Although the differences between these various scale lengths might seem small, the differences in tone, feel, playability, and intonation can be significant. With a longer scale, the frets are farther apart, which requires a greater finger reach. The strings also feel more taut on longer-scale instruments, but while this demands more effort when string bending, it also contributes to stronger attack and snappiness in the overall sound—something many players prefer. Longer scales also enable more clarity and accurate intonation of notes in lower tunings like those used on baritone guitars or in drop-tuned metal. Conversely, many players swear by shorter scales because of their slinkier, more elastic string feel and/or how they comport with more diminutive frames or hands.
Solid woods vs. laminates: When shopping for an acoustic guitar, it’s important to realize the various pieces of the body (the top, sides, and back) can be made of solid pieces of wood or thinly sliced pieces of wood glued together as laminates. Entry-level and moderately priced acoustics are almost always made of laminates or a combination of a solid top and laminated back and sides. To the untrained eye, it’s almost impossible to visually discern the difference between solid and laminated guitars. Even trickier, the product descriptions for laminated guitars do not usually mention the word “laminated.” If an acoustic guitar’s description doesn’t explicitly state it’s made of solid woods, you can safely assume it features laminated woods as a cost-cutting measure.
So which is better? Solid-wood guitars usually have a more multidimensional and characterful sound—and the tones usually develop to be even richer over the years as the wood ages. Structurally, laminated acoustics can be less affected by temperature and humidity changes, and this sturdiness can enable them to stand up better to the rigors of the road. Many experienced players also find that select laminated guitars (or, more often, those with a mix of solid and laminated woods) can sound quite good, though they don’t develop the more open sound that solid acoustics do over time.

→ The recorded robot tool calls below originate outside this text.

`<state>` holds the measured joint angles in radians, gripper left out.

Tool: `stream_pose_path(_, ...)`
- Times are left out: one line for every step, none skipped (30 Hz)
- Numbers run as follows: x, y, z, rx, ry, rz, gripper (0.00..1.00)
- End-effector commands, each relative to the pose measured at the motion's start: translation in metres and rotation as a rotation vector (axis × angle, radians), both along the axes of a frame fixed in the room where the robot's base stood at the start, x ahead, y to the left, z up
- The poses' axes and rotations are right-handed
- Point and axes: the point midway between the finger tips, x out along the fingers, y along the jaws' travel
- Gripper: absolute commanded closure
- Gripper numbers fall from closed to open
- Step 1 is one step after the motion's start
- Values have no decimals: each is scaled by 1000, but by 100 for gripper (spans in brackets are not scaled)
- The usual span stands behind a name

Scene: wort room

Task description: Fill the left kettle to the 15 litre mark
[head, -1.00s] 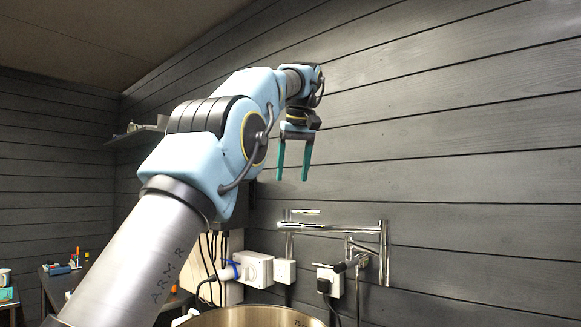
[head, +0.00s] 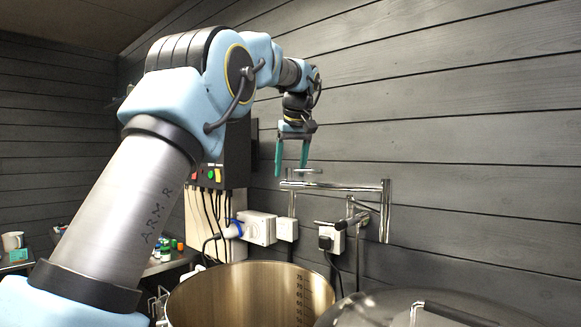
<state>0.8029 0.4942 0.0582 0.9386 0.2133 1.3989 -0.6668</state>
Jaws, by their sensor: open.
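The left kettle (head: 235,296) is a wide, open steel pot at the bottom centre. A black scale runs down its inside wall, with 75 at the top; the lower marks and the bottom are out of view, so I cannot see any water. A chrome pipe (head: 345,187) with jointed arms is mounted on the wall behind and above the kettle. My gripper (head: 291,172) points down with two teal fingers, open and empty. It appears just above the left part of the pipe in the picture; I cannot tell whether it touches.
A second kettle with a shiny lid (head: 455,308) and bar handle stands at the lower right. A control box (head: 215,170) with coloured buttons, sockets (head: 262,228) and hanging cables are on the wall behind. A side table with a mug (head: 12,241) is at left.

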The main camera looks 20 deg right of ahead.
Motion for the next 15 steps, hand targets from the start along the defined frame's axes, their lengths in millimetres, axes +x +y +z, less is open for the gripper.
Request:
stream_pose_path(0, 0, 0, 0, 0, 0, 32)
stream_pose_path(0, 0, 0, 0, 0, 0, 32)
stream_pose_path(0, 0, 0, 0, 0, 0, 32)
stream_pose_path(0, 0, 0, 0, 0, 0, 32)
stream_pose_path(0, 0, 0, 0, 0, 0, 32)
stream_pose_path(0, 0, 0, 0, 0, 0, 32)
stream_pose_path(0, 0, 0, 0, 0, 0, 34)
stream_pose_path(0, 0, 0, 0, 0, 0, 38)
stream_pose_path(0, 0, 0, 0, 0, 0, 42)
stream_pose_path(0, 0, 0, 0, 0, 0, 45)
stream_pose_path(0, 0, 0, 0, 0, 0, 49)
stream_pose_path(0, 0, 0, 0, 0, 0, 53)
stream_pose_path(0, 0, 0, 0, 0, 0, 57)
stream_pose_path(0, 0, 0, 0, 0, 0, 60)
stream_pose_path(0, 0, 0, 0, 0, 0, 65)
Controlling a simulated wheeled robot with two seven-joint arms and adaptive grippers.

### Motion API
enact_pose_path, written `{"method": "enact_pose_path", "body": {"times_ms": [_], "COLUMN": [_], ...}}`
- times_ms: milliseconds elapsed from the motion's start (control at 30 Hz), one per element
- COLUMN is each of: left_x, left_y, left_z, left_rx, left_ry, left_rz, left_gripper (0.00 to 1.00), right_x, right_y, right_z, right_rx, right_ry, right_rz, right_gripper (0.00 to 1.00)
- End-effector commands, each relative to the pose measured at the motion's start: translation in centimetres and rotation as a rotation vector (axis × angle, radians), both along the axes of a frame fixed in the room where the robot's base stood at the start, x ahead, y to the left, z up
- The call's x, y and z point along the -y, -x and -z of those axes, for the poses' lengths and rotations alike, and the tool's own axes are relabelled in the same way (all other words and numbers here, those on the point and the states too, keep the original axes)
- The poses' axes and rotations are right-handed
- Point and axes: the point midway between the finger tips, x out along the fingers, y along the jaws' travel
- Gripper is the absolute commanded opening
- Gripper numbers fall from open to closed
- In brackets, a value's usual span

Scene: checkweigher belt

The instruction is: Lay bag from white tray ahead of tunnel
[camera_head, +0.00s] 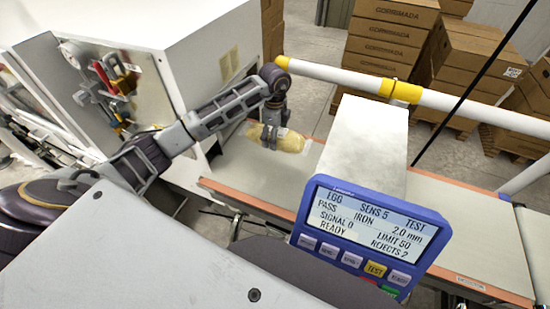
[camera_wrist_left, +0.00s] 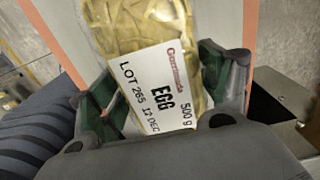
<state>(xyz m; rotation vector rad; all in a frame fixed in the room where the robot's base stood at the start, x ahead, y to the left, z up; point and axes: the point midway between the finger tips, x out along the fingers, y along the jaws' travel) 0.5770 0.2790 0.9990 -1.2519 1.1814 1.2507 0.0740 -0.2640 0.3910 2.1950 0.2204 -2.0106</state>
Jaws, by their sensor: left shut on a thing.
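The bag (camera_head: 281,139) is a clear pack of yellow pasta with a white label reading EGG 500 g. My left gripper (camera_head: 269,140) is shut on the bag, over the belt (camera_head: 240,165) on the left side of the tunnel. In the left wrist view the bag (camera_wrist_left: 150,30) sits between the two green-padded fingers of my left gripper (camera_wrist_left: 165,90). I cannot tell whether the bag touches the belt. The tunnel (camera_head: 362,130) is a pale box across the belt, just right of the bag. The white tray is not clearly seen. My right gripper is not in view.
A blue display panel (camera_head: 370,232) stands in front of the tunnel and hides part of the belt. A white rail with yellow joints (camera_head: 340,75) runs behind the belt. A white cabinet (camera_head: 200,60) stands at the left. Stacked cartons (camera_head: 395,35) are behind.

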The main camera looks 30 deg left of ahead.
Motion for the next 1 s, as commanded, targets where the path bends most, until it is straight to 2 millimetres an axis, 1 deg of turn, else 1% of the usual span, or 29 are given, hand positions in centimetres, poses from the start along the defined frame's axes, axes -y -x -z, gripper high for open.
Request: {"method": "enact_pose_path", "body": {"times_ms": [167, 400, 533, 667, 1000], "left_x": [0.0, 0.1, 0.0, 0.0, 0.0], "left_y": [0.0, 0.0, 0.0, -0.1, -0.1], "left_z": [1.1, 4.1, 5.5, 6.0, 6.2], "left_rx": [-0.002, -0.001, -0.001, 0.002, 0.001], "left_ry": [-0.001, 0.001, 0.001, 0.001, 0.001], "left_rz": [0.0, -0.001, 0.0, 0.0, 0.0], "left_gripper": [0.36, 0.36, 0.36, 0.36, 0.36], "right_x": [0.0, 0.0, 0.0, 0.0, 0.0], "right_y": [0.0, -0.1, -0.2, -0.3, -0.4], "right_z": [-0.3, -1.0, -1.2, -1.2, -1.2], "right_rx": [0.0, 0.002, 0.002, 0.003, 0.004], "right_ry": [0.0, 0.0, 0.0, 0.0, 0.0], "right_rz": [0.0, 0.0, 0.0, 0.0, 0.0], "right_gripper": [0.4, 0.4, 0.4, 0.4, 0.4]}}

“Stop-tail” guitars have one or two pieces of bridge hardware: Either a single “wraparound” bridge (like on this Gibson Les Paul Junior), or an adjustable bridge (closest to the bridge pickup on this Les Paul Standard) and a tailpiece that anchors the strings.
Stop-tail: An electric-guitar bridge system usually comprising two pieces—an adjustable fixed bridge (such as the Tune-o-matic bridge on most Gibsons, which features movable saddles for setting individual string intonation) and a “stopbar” tailpiece, through which the strings are anchored and threaded. One-piece versions of the stoptail called wraparound bridges have a single piece that strings are both threaded through and anchored by. See also Hardtail.
The shape of the back of a bass or guitar neck is referred to as its “profile.” Common contours include C-, D-,
and V-shaped designs.
Neck shape (or profile): Neck shape should really be called “back of the neck” shape, and it’s just one factor—alongside nut width and fretboard radius—contributing to an instrument’s feel. Manufacturers often use terms like C-, D-, and V-shaped to denote the profile of the neck when viewed from the heel end. C is most common, while deeper profiles like D and V fill the hand more. While some consider a thinner profile to be “faster,” a larger neck can actually be easier to play because it provides leverage for your fingers.